_Written instruction_: Repeat exactly the lines from the line containing "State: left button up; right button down" through the last line of the records below, inclusive, and nothing else.

-- start of Recorded information --

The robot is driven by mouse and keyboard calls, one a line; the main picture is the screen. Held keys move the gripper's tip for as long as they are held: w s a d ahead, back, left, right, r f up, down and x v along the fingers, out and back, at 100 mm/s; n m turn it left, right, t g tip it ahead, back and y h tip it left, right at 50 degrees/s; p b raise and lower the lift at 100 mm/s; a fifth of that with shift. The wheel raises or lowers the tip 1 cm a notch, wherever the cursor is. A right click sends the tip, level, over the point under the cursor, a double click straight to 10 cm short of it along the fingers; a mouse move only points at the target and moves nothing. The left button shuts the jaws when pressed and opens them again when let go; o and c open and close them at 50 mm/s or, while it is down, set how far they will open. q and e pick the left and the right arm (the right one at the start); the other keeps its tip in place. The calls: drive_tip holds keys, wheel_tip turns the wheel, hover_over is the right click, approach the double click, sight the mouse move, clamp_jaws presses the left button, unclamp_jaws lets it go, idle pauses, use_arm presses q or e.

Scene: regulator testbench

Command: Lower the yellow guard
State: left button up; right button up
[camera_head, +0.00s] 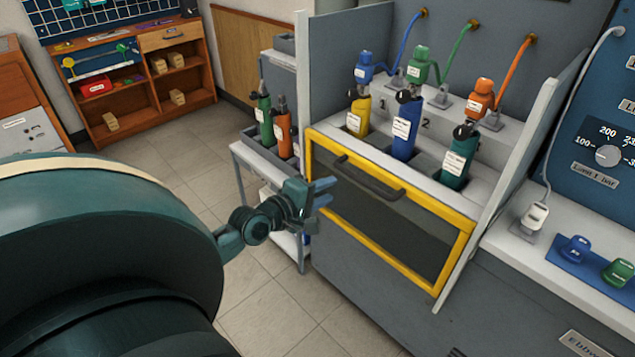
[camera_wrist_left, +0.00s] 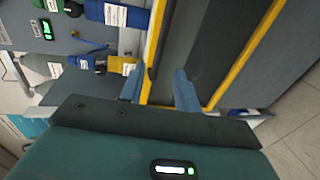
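The yellow guard (camera_head: 455,207) is a yellow frame around a dark see-through panel, across the front of the test bench. Its top edge sits below the cylinder heads. A dark bar handle (camera_head: 370,178) runs along its upper part. My left gripper (camera_head: 323,193) is at the guard's left side, in front of it, left of the handle, with its blue fingers apart and nothing seen between them. In the left wrist view the yellow frame (camera_wrist_left: 245,57) lies beyond the open fingers (camera_wrist_left: 160,88); contact cannot be told. My right gripper is not in view.
Yellow, blue and green cylinders (camera_head: 402,130) with regulators stand in the bench behind the guard. A cart (camera_head: 247,160) with green and orange cylinders stands to the left. A control panel with a dial (camera_head: 608,155) is at the right. Floor at the lower middle is clear.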

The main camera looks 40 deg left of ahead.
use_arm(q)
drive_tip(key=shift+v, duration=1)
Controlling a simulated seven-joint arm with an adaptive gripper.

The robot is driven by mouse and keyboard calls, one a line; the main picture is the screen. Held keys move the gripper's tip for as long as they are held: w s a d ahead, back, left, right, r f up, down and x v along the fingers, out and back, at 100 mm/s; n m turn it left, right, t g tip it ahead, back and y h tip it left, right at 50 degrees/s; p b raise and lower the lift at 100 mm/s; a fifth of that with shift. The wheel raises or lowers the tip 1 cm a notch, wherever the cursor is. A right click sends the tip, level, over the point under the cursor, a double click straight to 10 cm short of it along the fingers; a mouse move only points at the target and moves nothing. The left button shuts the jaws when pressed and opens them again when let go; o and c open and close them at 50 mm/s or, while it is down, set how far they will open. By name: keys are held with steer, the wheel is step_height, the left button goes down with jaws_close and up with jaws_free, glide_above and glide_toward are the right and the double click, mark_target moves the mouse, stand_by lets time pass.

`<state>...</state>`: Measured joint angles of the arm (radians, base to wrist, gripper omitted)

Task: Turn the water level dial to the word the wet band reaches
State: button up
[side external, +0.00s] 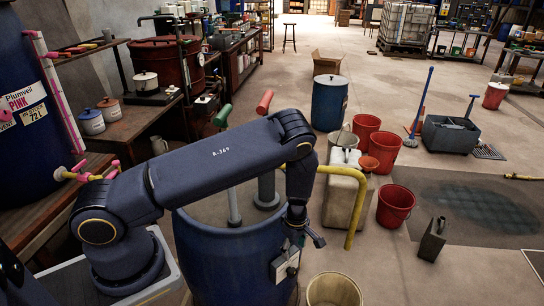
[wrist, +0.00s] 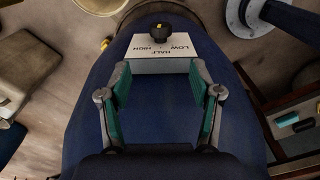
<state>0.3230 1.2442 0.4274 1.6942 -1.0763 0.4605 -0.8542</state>
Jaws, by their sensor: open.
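The dial (wrist: 160,33) is a black knob with a yellow mark, at the top of the wrist view. Beside it is a white plate (wrist: 145,66) printed LOW, HALF and HIGH, upside down in this view. The plate is on the blue vat (side external: 225,262), and also shows in the side view (side external: 281,264). My gripper (wrist: 160,82) is open and empty, its teal-padded fingers spread apart on either side, short of the dial in the picture. In the side view, my gripper (side external: 304,236) is at the vat's right edge. I cannot make out a wet band.
A yellow pipe (side external: 352,212) bends down to the right of the vat. A beige bucket (side external: 333,291) stands on the floor near the plate. Red buckets (side external: 395,207) and a pale can (side external: 341,199) stand farther right. Green- and red-handled rods rise behind my arm.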

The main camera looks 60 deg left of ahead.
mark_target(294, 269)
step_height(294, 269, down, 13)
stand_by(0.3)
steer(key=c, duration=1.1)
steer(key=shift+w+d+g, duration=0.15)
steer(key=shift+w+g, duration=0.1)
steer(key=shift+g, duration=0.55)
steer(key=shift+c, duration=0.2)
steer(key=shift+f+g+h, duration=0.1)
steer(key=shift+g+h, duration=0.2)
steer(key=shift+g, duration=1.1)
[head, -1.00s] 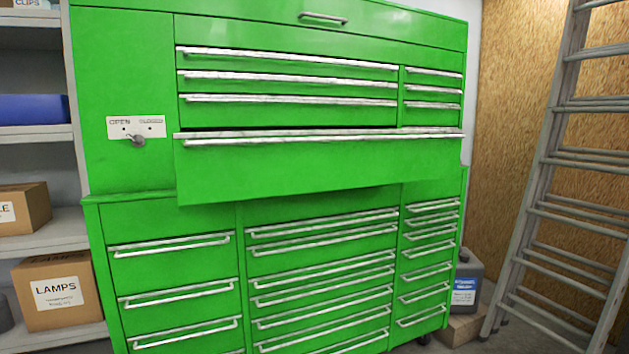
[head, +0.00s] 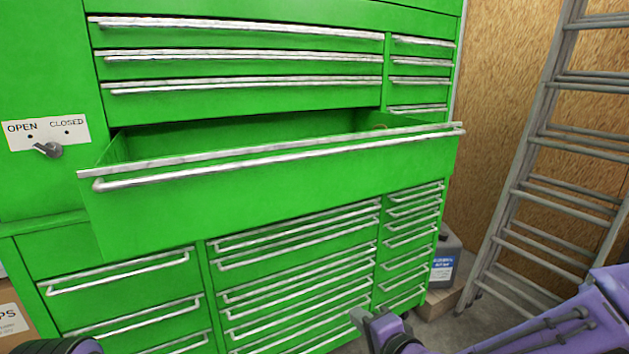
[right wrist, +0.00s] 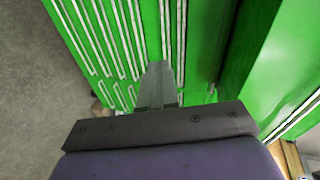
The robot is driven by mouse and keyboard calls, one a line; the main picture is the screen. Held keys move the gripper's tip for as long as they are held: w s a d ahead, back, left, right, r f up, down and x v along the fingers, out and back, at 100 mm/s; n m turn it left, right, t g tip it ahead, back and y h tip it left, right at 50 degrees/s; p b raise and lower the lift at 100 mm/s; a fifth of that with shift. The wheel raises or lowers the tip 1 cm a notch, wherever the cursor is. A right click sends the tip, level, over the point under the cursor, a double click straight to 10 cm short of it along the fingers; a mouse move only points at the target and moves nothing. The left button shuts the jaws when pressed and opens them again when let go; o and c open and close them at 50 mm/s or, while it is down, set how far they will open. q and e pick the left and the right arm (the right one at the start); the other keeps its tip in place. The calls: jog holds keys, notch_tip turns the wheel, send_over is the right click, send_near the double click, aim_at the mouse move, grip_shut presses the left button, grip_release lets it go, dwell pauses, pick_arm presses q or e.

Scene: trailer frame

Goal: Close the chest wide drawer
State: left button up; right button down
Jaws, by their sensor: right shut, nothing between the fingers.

-- end of Recorded information --

_Output of the exercise_:
State: left button up; right button down
Jaws, by their sensor: right shut, nothing between the fingers.

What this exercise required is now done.